Exercise description: In the records below, find each line containing the word "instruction" and copy it.

Data for this exercise:
^^^^^^^^

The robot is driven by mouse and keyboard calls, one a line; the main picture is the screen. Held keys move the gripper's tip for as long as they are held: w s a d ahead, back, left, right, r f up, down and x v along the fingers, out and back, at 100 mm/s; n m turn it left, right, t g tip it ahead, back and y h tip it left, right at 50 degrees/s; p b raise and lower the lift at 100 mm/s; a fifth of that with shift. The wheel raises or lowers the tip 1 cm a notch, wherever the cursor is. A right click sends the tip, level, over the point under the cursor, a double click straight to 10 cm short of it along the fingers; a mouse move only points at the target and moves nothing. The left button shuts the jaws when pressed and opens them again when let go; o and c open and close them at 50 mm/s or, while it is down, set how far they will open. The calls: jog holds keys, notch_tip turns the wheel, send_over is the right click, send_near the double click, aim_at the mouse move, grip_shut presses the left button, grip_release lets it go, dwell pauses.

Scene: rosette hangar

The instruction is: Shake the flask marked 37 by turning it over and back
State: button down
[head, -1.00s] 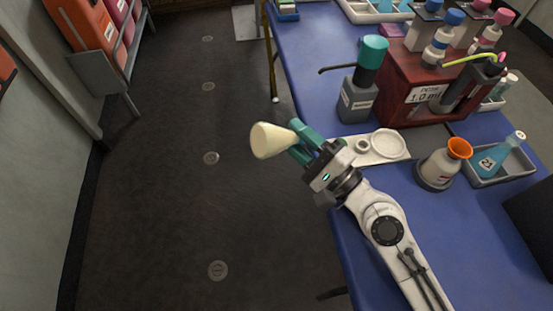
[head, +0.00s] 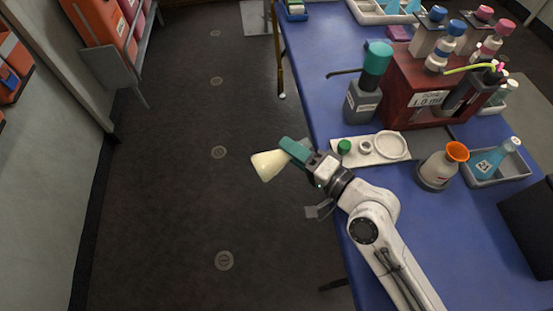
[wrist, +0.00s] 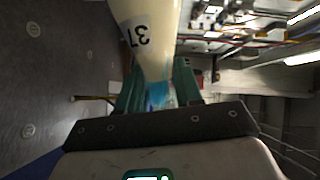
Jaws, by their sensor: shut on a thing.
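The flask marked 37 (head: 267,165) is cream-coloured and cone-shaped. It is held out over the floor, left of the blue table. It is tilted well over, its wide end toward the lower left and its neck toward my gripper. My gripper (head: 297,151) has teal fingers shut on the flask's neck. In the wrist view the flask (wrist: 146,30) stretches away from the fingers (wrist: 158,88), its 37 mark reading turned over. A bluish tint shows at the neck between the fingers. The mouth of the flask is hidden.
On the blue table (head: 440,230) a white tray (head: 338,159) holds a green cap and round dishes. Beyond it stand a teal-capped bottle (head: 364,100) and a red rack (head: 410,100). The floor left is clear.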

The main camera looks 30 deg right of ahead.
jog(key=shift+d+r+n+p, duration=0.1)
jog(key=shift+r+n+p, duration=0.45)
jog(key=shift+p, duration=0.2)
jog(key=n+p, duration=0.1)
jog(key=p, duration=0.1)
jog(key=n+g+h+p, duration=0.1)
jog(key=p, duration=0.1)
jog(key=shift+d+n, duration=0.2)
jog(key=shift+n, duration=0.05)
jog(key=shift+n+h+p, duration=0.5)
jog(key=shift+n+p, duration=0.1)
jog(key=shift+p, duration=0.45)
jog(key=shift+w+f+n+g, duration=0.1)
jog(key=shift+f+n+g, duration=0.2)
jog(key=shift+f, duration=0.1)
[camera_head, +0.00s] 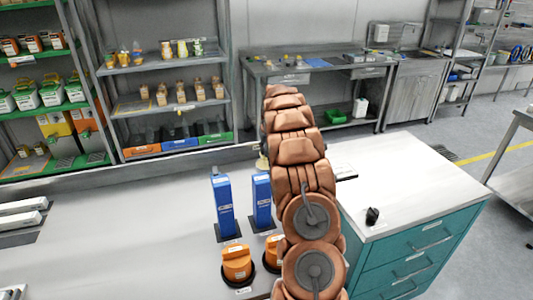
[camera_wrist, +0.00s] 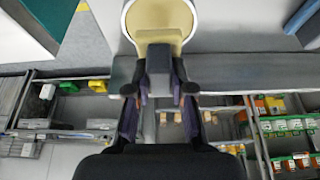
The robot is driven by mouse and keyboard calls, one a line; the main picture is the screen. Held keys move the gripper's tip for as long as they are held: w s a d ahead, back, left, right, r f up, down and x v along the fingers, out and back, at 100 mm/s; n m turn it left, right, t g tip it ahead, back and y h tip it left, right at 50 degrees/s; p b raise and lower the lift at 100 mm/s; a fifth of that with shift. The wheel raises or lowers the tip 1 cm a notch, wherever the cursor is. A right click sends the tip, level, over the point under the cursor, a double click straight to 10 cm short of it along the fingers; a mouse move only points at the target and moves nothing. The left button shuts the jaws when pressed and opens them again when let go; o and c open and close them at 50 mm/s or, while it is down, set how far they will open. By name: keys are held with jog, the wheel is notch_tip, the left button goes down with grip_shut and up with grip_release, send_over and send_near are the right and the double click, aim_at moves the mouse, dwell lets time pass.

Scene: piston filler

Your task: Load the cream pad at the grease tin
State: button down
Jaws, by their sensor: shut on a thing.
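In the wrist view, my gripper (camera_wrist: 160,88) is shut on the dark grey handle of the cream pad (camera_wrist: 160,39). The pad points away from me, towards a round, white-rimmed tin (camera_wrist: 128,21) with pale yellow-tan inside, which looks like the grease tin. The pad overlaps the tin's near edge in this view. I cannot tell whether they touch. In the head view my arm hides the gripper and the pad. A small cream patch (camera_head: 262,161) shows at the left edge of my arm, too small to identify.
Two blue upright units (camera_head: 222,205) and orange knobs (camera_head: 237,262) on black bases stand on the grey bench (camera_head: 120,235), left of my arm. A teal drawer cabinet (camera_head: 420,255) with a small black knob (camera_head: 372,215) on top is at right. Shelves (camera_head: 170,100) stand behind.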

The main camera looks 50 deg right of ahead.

^^^^^^^^

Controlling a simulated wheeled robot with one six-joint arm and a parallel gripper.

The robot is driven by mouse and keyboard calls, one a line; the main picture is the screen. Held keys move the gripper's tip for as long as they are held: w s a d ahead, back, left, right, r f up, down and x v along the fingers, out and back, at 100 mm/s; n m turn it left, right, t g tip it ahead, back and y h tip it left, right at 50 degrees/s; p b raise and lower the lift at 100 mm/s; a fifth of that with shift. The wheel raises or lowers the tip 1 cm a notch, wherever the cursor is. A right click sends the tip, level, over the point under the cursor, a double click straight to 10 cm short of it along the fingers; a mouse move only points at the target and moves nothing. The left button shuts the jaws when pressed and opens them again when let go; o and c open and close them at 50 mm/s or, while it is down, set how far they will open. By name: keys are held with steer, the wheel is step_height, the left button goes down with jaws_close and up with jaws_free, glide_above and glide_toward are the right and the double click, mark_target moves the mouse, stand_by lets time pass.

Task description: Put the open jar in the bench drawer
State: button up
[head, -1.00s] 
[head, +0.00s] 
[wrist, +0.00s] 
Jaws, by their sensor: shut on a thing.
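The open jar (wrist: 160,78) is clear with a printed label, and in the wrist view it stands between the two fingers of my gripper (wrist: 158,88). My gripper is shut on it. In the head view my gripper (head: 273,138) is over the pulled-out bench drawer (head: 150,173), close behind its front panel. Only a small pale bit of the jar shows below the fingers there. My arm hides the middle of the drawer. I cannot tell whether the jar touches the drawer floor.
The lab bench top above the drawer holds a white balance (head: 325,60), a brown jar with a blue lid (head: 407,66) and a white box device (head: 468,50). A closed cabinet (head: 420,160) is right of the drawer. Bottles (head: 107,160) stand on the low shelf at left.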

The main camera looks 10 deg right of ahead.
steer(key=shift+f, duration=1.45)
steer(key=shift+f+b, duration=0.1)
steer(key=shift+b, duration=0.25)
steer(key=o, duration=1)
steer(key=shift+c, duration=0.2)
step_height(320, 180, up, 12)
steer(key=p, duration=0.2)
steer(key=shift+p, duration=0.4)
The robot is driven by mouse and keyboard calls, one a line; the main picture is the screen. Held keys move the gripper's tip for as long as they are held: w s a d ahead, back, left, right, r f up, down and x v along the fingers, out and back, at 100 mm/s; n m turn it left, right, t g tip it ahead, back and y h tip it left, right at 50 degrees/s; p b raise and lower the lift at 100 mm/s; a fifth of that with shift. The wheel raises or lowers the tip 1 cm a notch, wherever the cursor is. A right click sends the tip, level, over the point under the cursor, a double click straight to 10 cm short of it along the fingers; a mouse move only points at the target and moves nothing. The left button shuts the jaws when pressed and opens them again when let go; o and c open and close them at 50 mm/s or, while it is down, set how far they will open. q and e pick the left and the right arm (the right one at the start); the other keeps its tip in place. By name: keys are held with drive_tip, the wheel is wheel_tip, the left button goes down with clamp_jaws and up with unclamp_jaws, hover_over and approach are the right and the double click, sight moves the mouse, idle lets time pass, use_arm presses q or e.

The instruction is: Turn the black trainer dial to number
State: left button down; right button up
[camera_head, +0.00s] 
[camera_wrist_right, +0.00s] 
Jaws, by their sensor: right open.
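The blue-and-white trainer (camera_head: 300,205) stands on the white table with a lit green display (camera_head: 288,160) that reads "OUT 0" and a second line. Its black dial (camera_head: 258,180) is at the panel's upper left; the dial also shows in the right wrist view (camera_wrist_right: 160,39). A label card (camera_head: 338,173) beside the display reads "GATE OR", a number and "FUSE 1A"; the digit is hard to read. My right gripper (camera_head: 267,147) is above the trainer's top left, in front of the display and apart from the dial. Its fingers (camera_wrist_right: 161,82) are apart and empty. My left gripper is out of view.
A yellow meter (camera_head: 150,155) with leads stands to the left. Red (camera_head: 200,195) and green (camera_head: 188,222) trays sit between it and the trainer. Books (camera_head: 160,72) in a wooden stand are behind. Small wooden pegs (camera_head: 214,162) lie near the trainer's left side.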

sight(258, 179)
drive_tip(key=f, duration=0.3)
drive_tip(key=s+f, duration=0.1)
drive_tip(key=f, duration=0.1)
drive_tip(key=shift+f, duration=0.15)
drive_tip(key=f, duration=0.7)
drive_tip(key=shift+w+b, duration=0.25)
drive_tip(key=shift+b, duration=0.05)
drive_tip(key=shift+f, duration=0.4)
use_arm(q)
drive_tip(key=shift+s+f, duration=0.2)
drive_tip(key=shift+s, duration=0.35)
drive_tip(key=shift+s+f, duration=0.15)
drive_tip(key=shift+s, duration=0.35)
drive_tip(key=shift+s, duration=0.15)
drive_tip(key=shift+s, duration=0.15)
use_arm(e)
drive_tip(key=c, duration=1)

^^^^^^^^

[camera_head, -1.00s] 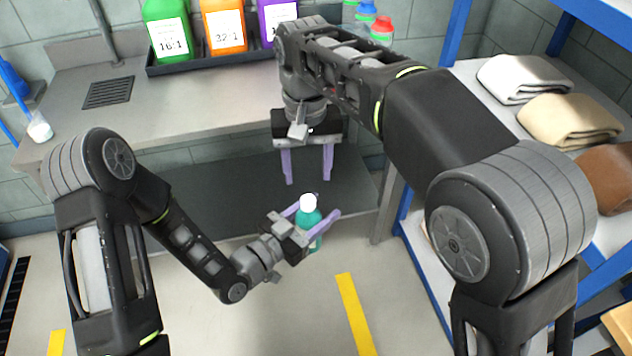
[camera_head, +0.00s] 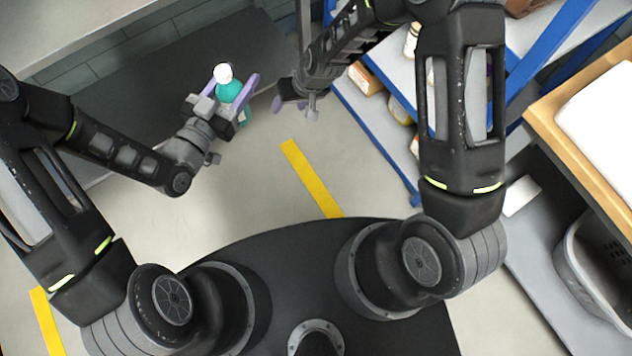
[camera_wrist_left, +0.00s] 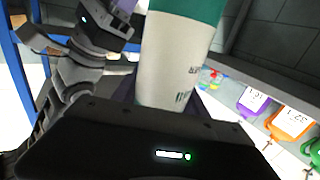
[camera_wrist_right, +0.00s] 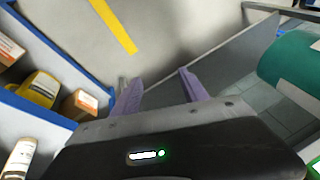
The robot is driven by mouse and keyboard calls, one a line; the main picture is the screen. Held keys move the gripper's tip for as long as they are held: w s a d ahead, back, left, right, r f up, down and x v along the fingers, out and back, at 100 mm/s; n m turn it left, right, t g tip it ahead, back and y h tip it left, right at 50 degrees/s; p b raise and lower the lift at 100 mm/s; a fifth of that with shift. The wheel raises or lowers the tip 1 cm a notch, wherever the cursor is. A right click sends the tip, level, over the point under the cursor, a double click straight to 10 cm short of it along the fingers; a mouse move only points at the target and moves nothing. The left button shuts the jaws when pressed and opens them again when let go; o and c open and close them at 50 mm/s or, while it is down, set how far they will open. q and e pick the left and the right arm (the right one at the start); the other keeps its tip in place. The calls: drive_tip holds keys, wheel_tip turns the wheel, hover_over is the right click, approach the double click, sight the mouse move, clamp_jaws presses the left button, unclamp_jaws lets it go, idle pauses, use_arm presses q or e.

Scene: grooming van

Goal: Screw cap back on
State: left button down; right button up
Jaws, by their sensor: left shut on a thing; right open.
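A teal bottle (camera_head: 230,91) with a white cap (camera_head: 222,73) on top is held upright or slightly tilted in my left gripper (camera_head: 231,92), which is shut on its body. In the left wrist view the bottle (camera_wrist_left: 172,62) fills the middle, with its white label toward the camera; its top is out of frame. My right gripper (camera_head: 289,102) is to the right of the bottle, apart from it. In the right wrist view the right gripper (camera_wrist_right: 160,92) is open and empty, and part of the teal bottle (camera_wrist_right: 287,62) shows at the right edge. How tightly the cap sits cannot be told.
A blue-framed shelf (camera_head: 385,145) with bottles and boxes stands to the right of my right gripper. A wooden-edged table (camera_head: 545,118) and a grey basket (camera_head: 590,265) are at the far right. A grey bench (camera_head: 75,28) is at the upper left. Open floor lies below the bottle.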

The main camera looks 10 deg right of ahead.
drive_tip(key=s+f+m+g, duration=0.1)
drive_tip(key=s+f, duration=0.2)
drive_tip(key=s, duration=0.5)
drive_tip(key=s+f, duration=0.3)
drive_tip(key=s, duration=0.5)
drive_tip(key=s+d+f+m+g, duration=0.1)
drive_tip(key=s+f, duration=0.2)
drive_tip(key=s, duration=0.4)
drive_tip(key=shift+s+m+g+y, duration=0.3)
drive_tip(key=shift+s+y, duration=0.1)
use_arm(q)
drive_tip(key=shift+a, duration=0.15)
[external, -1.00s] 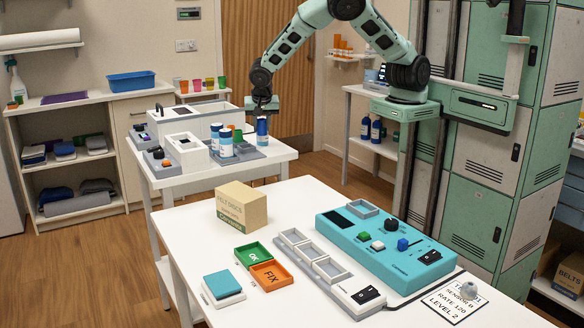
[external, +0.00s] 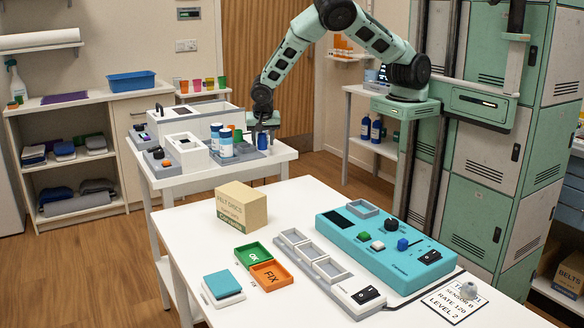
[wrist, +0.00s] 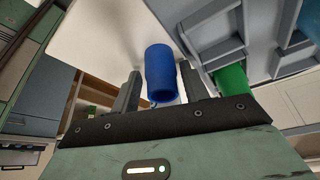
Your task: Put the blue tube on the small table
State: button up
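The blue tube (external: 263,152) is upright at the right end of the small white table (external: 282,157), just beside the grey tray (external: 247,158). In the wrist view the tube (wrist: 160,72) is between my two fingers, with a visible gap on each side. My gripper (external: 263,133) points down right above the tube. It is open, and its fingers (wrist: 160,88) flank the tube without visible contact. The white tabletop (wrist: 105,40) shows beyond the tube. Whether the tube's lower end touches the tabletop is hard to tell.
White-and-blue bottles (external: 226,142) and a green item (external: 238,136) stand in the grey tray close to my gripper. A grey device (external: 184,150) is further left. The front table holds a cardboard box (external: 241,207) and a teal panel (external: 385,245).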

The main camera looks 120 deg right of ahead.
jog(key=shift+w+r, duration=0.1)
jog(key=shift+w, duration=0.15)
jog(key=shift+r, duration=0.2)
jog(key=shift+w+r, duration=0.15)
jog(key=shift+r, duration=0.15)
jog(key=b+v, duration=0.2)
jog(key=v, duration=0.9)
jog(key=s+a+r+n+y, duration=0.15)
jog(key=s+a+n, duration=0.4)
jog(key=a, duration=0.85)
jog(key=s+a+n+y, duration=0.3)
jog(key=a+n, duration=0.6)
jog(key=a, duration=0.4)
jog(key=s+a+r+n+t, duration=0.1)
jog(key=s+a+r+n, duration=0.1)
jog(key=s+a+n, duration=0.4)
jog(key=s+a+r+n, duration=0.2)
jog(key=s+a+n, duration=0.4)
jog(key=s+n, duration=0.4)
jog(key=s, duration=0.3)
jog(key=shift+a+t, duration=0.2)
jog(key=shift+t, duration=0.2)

^^^^^^^^

The output:
The instruction is: Shake the flask marked 37 by turning it over and back
The instruction is: Turn the black trainer dial to number

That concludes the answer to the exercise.